Connaissez-vous Ettore
Majorana ? Il y a fort à parier que non. Si vous pensez qu’il s’agit d’un porteur
de bidon du Giro d’avant-guerre, d’un acteur du cinéma muet italien ou d’un
bandit calabrais, vous avez tout faux. Ettore Majorana est un physicien inconnu en France, mais très connu en Italie – des rues, des collèges
portent son nom, un timbre son effigie – né en 1906 et mort… on ne sait quand !
Ce qui lui ferait, s’il était toujours vivant… 107 ans !
Un autre physicien, français
celui-là, vient de lui rendre hommage.
Contrairement à Majorana, Étienne
Klein – né le 1er avril 1958 – est bel et bien vivant. Les preuves
sont là. Il donne des cours au CEA de Saclay, des conférences, parle du temps et de physique
quantique à la radio (on peut écouter ses frivolités quantiques chaque jeudi
matin à 7h17 sur France Culture), fait des courses endiablées autour du mont
Blanc, écrit des livres passionnants, scientifiques mais pas que (nouvelles,
anagrammes), d’une plume alerte (élégante, aurais-je envie de dire, pour
reprendre son mot préféré).
Dans Petit voyage dans le monde des quanta, il vulgarise avec
humour et brio la physique quantique. Dans Le
facteur temps ne sonne jamais deux fois, il s’attaque au problème épineux du
temps en physique. Dans Il était sept fois la révolution, il dresse le portrait de sept physiciens, tous très
connus (Schrödinger, Einstein, Dirac, Pauli…). Tous sauf un : Ettore Majorana.

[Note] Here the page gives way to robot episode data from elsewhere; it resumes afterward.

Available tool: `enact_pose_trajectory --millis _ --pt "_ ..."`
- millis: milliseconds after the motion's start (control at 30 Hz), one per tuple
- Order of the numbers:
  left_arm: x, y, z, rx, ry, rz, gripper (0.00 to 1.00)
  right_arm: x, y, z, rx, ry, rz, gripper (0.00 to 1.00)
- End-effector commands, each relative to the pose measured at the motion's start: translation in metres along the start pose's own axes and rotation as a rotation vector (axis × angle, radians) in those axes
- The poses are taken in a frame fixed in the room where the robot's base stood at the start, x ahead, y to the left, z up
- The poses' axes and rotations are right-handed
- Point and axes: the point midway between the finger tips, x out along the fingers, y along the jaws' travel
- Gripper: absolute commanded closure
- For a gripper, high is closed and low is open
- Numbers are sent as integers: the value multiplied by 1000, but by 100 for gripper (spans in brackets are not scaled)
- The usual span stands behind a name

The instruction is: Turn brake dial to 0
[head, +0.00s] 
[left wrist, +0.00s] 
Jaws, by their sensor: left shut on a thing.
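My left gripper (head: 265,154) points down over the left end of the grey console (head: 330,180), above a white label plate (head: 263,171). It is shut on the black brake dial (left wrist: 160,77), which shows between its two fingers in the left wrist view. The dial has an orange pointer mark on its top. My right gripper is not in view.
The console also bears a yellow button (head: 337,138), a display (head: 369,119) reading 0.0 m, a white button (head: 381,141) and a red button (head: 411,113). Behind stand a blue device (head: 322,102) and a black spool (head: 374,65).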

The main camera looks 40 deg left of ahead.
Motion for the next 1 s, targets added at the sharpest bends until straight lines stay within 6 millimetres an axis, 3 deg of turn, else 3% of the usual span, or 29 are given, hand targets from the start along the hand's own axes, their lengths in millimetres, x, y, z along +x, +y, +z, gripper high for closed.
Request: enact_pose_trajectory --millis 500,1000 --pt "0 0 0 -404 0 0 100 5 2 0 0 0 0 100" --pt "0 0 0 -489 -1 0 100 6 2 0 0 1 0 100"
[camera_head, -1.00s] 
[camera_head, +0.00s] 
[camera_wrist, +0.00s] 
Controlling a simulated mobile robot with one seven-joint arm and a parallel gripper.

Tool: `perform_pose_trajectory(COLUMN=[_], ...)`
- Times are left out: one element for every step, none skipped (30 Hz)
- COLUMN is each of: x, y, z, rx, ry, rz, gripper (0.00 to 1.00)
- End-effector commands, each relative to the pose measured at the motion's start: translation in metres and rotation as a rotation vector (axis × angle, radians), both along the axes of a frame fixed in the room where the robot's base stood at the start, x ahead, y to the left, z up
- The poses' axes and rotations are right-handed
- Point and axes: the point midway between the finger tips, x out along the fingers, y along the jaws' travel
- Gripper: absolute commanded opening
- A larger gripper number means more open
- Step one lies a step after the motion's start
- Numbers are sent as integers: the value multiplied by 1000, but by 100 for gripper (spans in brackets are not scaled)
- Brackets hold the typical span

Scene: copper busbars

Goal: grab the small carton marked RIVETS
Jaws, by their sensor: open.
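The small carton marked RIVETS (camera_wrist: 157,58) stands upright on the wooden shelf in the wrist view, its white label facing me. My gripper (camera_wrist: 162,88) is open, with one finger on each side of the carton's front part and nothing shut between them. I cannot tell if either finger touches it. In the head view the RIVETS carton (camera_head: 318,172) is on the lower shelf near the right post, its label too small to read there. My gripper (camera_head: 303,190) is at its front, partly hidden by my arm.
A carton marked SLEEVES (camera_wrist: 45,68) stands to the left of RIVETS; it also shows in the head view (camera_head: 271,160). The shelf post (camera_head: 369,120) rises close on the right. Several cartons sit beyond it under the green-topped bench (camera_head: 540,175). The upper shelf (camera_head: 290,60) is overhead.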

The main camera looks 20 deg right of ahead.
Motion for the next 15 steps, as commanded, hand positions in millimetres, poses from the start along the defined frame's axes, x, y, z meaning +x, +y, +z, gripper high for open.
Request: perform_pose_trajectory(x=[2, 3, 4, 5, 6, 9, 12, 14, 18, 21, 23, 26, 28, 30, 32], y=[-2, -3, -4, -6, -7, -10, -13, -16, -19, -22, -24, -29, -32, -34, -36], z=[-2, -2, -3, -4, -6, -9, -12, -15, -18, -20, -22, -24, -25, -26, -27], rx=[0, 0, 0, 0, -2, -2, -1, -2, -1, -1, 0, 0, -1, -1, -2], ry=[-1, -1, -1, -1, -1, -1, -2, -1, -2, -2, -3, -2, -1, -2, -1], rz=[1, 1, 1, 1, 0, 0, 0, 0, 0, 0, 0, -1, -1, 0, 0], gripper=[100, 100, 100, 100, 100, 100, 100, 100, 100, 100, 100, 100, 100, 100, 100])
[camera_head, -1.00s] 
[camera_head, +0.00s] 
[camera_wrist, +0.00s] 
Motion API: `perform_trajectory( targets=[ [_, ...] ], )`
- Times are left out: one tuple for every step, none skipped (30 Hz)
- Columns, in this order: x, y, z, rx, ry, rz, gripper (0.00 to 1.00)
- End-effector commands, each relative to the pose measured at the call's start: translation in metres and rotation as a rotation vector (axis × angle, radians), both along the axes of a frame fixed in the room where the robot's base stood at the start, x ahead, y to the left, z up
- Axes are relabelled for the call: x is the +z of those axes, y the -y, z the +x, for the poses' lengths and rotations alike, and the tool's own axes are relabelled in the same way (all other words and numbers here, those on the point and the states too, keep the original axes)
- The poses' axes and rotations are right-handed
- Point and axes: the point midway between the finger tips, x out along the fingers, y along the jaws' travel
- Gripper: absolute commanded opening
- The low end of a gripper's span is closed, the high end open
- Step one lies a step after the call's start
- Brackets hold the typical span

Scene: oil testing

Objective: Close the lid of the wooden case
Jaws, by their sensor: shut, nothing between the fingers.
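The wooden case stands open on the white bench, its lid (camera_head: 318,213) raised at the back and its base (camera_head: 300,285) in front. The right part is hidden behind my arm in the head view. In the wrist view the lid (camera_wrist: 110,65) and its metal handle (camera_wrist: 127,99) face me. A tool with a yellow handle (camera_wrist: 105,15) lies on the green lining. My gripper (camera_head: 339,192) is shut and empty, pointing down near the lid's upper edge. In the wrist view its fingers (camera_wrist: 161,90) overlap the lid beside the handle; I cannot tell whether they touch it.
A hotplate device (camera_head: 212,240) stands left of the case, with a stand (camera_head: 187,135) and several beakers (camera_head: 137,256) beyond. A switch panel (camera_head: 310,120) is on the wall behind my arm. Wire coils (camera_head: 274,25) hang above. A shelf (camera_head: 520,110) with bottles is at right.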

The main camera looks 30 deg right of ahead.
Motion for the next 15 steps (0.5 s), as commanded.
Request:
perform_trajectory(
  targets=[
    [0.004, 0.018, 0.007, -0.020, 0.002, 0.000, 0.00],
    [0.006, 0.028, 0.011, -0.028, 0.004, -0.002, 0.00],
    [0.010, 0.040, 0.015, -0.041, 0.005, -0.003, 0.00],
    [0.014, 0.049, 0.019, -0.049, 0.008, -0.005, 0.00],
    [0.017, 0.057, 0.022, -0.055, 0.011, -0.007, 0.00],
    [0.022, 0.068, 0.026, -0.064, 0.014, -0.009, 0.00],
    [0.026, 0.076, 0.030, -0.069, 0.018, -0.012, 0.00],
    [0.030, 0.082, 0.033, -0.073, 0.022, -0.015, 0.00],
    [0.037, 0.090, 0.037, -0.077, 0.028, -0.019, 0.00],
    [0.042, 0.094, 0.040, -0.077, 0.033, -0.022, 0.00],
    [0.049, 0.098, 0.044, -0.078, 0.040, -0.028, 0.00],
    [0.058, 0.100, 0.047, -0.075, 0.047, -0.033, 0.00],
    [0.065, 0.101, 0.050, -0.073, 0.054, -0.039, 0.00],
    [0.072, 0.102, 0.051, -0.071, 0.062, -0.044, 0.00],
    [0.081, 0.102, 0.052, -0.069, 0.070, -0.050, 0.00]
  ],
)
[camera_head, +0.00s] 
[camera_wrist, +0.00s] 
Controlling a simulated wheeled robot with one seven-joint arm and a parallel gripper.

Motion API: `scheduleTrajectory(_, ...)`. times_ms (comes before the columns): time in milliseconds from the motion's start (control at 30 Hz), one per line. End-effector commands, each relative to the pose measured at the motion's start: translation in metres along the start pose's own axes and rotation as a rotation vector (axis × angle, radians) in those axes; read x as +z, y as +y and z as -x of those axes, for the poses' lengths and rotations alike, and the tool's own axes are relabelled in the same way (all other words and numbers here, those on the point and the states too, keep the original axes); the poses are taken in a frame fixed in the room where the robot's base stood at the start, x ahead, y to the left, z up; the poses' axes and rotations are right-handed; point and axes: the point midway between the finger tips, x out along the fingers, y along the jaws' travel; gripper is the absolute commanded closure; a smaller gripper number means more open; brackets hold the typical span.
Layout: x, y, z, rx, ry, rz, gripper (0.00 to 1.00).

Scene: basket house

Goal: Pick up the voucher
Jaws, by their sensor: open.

C’est précisément dans ce livre que j’entendis parler pour la première fois de
Majorana, alors que je venais de commencer ma plongée dans la physique
quantique, pour les besoins d’un roman à paraître en 2014 chez Parigramme, Le quantique de Bénuchot
Quelques années plus tard,
Étienne Klein revient à la charge dans un opus passionnant, En cherchant Majorana, le physicien absolu (Équateurs). Mais cette fois, au lieu de
dresser le portrait sensible de ce théoricien fulgurant, dont les travaux sur l’atome et
l’interaction nucléaire ont fait date (et n’ont sans doute pas fini de faire
parler de lui), Klein, fasciné par le personnage, cherche à forcer son intimité (ce qui n’est pas facile car l’homme était un taiseux), et se lance sur ses traces, à Catane, Rome, Naples et Parlerme, dans
le but d’essayer de comprendre pourquoi, à l’âge de 31 ans, cet homme brillant
mais tourmenté a choisi de se volatiliser.
Le 27 mars 1938 en fin
d’après-midi, à Palerme, en Sicile, Ettore Majorana prend un bateau pour
Naples, où il n’arrivera jamais. Personne ne le vit débarquer le lendemain
matin. Son corps ne fut jamais retrouvé. Peu avant son voyage, il expédia à un
ami de l’université de Naples une lettre dans laquelle il annonçait son
intention de mettre fin à ses jours. Puis un télégramme dans lequel il
affirmait renoncer à se suicider. Puis à nouveau une lettre où il
affirmait : « La mer n’a pas
voulu de moi. » et espérait que la première lettre et le télégramme
arriveraient en même temps.
Pas besoin d’être un admirateur
de Pirandello ou de Perec, ni même d’être féru de roman à énigme, pour reconnaître
que le thème de la disparition se prête admirablement au jeu de la fiction. « Écrire un livre, disait Jules
Bénuchot (qui n’a jamais été fichu d’en écrire un seul, dit-on), c’est disparaître derrière son sujet. » Avec Majorana, dont la
courte vie (tout au moins pour ce qu’on en connaît) peut se lire comme un roman
– un certain nombre d’écrivains s’y sont frottés, et pas des moindres, tel le
grand Leonardo Sciascia –, il suffit d’appuyer sur la touche « ON »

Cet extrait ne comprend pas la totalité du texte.